Le Port des passions

(Thunder Bay)

Analyse et critique

1946. Steve Martin (James Stewart) et Johnny Gambi (Dan Duryea), deux ex-soldats, décident de poursuivre leur rêve d'avant-guerre, n’ayant pas peur de mettre toutes leurs économies dans l’intention de trouver du pétrole en mer. Ils ont inventé un système de forage sous-marin et souhaitent construire une plate forme au large des côtes de la Louisiane. Grâce à Kermit McDonald (Jay C. Flpipen), le directeur d’une grande compagnie pétrolifère qui leur fait entièrement confiance malgré l’avis négatif de son conseil d’administration, ils obtiennent les fonds pour se lancer dans l’aventure à condition d’avoir pu faire jaillir de l’or noir avant trois mois. D’autres difficultés viendront s'ajouter, provenant des conditions météorologiques, de l’opposition musclée des pêcheurs de crevettes de ce coin tranquille du Golfe du Mexique voyant d’un mauvais œil l’arrivée de ces "industriels" qui risquent de détruire leur principal aliment de subsistance, et enfin d’histoires de jalousies avec les deux filles d’un des principaux pêcheurs de Port Felicity qui vient s’amourache de nos deux tenaces aventuriers, passant ainsi "à l’ennemi"...

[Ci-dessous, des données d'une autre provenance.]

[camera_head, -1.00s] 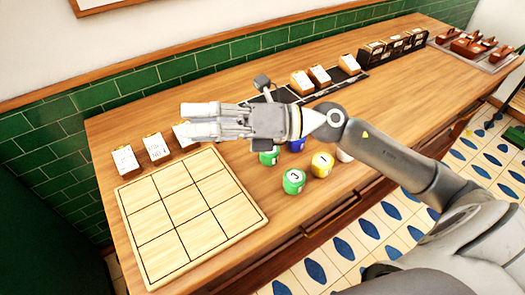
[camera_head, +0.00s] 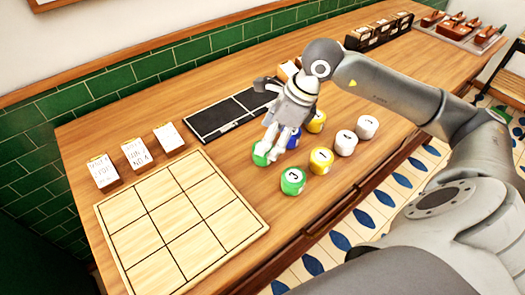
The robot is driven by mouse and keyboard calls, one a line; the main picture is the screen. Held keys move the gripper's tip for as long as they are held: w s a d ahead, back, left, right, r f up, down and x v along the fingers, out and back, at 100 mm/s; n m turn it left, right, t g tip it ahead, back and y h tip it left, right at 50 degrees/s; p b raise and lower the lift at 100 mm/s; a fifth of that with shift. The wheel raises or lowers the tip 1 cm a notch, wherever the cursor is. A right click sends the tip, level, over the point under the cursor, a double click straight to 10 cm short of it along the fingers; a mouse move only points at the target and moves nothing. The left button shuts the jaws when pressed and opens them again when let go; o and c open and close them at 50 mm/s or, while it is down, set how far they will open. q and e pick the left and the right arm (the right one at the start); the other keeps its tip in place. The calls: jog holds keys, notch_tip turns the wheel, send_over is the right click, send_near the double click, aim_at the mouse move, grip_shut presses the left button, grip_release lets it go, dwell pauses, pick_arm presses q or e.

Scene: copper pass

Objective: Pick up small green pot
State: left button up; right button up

Coincé chronologiquement au sein de la filmographie d'Anthony Mann entre, d'un côté, Les Affameurs (Bend of the River) et L'Appât (The Naked Spur), de l'autre Romance inachevée (The Glenn Miller Story) et Je suis un aventurier (The Far Country), ce petit film d'aventures fait vraiment pâle figure entouré de tels chefs-d’œuvre. En effet, même s’il est intéressant de voir un film se déroulant dans un endroit assez peu fréquenté par Hollywood et décrivant un milieu assez rarement montré lui aussi (celui des pêcheurs de crevettes d’une part, des hommes construisant des plates-formes pétrolières de l'autre), il faut se rendre à l’évidence : le scénario n’est guère passionnant et de plus, peu avare de clichés. La mise en scène d’Anthony Mann, certes parfois efficace, se révèle néanmoins ici assez pauvre, manquant de souffle et de conviction. Avec un tournage sur les lieux mêmes de l’action et avec l’aide de William Daniels à la photographie, nous espérions au moins des paysages magnifiés par leurs talents respectifs ; je ne l’ai pas vraiment remarqué malgré le fait que cela soit l’aspect le plus souvent mis en avant par les défenseurs du film, Dominique Rabourdin venant en rajouter une couche dans sa présentation de l’œuvre en bonus du DVD !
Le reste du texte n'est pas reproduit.